As for Zar, even though his psionic abilities are inconsistently defined and applied and his immature behavior can be bewildering and frustrating even to human observers, he’s a three-dimensional character with sound motivations who easily earns sympathy and good will. We’ll see more of him in Time for Yesterday, and based on how this book went, I look forward to seeing Zar again and seeing what he’s been up to in the interim, and I have high expectations for the sequel’s quality.
Nuggets and Other Stray Bits
- I went back and rewatched “All Our Yesterdays” while reading this, and I had forgotten how stunning Mariette Hartley is as Zarabeth. Yes, the atavachron caused Spock to revert and made him all moon-eyed and dopey, but I feel like that denies her some credit somehow.
- Describing Zar’s blood type on page 80, McCoy says, “I hope he never needs a transfusion, because we’d never be able to match it.” This sentence raised the hairs on the back of my neck, and for the rest of the book I was afraid Zar was in for a gory end, but thankfully, it never came to pass. This book occasionally sets up dominoes that never fall, but we can’t count them totally out yet, since there’s still one book remaining in this saga.
- From the Hilarious in Hindsight Department—on page 83, Uhura asks Sulu if he’s looked at Zar’s eyes, to which Sulu responds: “No—other men’s eyes don’t do anything for me, I’m afraid.”
- pp. 140–141: Pon farr is mentioned for the second time in three books. Kind of funny when you realize they’re basically having the Vulcan version of “the talk”.

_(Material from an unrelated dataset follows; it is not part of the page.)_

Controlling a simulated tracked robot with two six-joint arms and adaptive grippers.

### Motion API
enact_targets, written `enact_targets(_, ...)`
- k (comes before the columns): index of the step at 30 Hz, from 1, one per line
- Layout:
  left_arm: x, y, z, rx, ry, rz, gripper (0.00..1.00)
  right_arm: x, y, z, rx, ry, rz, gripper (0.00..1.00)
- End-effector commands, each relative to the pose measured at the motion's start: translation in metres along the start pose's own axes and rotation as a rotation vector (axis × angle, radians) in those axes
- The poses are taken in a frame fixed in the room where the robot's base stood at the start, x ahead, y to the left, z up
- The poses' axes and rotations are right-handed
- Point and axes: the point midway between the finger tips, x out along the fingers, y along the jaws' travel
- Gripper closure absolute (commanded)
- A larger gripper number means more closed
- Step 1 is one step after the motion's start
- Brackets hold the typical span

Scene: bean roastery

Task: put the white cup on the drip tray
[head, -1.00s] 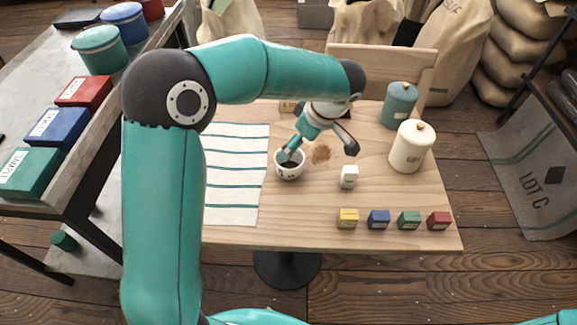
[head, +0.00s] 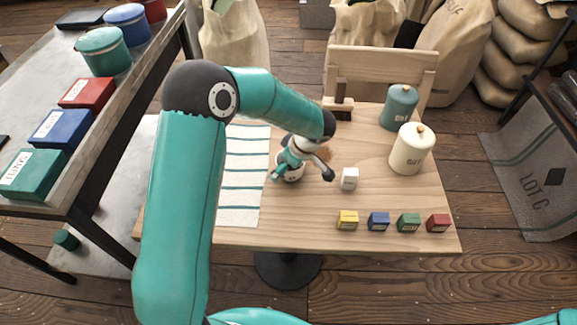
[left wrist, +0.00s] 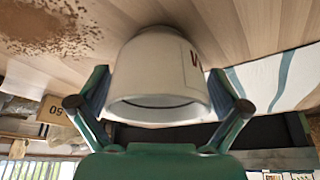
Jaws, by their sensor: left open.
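The white cup (head: 291,174) stands on the wooden table beside the striped cloth, partly hidden by my left gripper in the head view. My left gripper (head: 301,177) is down at the cup, with its fingers spread on either side. In the left wrist view the cup (left wrist: 160,75) fills the space between the two open fingers (left wrist: 160,100). The cup appears upside down there, with its rim toward the gripper's palm. I cannot see clear gaps or contact at the fingers. I cannot make out a drip tray. My right gripper is not in view.
A small white block (head: 349,179) stands right of the cup. Brown grounds (left wrist: 50,25) lie close to it. A cream canister (head: 411,149) and teal canister (head: 399,107) stand at the right. Several coloured blocks (head: 378,221) line the front. A brown wooden stand (head: 339,107) is at the back.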

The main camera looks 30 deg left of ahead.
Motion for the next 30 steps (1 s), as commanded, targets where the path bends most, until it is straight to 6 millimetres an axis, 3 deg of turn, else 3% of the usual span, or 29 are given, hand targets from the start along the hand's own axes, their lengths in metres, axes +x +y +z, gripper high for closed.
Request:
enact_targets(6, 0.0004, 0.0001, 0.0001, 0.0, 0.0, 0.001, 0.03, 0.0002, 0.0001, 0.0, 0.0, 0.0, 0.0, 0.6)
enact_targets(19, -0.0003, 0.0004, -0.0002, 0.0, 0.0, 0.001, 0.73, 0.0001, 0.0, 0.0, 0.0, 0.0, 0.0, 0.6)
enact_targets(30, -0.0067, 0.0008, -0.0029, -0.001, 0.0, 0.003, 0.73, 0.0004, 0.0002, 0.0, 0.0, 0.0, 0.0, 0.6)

I give Yesterday’s Son 4 out of 5 sarcastically eaten meat sandwiches. It’s been too long since we came upon a Star Trek novel that offered something reasonably close to the complete package: natural camaraderie among the crew, a keen eye for logical speculation on the consequences of the crew’s actions in past episodes, and a tight understanding of all the other little intangibles that make Star Trek tick. Sequels to television episodes, when handled with caution and reverence, make for some of the best extra-canonical Trek reading, and Yesterday’s Son was the first example and still a prime one.